In Berlin hat Mendelsohn tiefe Spuren im Stadtbild hinterlassen, in der Lindenstraße und deren näherer Umgebung mit zwei Gebäudekomplexen: dem Mosse-Haus und dem heutigen IG Metall-Haus.
Das IG Metall-Haus
Das IG Metall-Haus liegt direkt am Schnittpunkt von Alter Jakobstraße und Lindenstraße. Unmittelbar gegenüber erstreckt sich das wuchtige Patentamtsgebäude als architektonischer Widerpart. Es ist als ein Glücksfall zu bezeichnen, dass zwei Gebäude mit so fundamental unterschiedlichen Bauauffassungen so direkt aufeinandertreffen: auf der einen Seite das ehemalige Reichspatentamt im Stil des Neobarock, erbaut von den Architekten Hermann Solfs (1856-1909) und Frank Wichards (1856-1919) von 1903 bis 1905, und auf der anderen Seite das Zentralgebäude des Deutschen Metallarbeiterverbandes, errichtet von 1929 bis 1930 durch Erich Mendelsohn im modernen „organischen“ Stil*. Man könnte diese Gegenüberstellung als Sinnbild der Auseinandersetzung deuten, die zwischen dem Berliner Stadtbaurat Ludwig Hoffmann* einerseits und den Architekten des „Rings“, einem Zusammenschluss von Architekten der klassischen Moderne wie Erich Mendelsohn, Mies van der Rohe*, Walter Gropius*, Hans Scharoun*, Hugo Häring* u. a. andererseits, erbittert geführt wurde: hier die traditionelle wilhelminische Repräsentationsarchitektur, die Stilelemente des Barock aufgreift, verwandelt und neu kombiniert und die weltlich-monarchische Macht symbolisiert. Dort die kühle, strenge Fassade, ohne ornamentale Schmuckelemente, konzentriert auf die Kraft der modernen Industriegesellschaft und den (sozial-)politischen Anspruch der Gewerkschaftsbewegung.

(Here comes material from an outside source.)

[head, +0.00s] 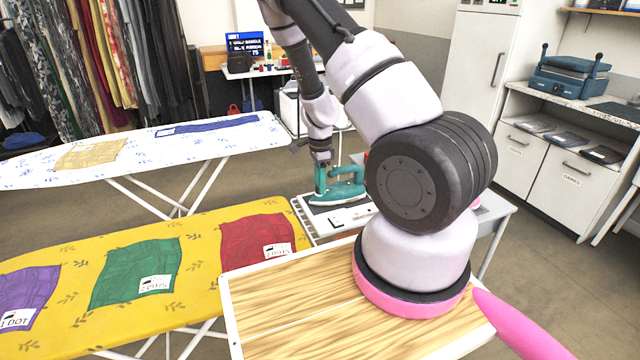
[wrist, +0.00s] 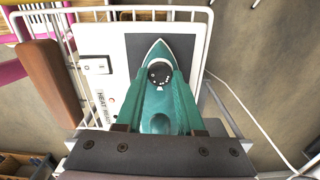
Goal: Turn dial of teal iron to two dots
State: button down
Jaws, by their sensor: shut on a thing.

Man kann an dem Mendelsohn-Bau die Philosophie des organischen Bauens gut nachvollziehen, wenn man Baukörper und Innengestaltung genauer betrachtet. Dass Mendelsohn über eine reine funktionale Architektur hinausgeht, ist an der Grundform des Gebäudes am klarsten zu sehen: Von oben ähnelt es einem Segment eines Zahnrades (siehe Abbildung und folgender Internetlink: deu.archinform.net/projekte/8217.htm).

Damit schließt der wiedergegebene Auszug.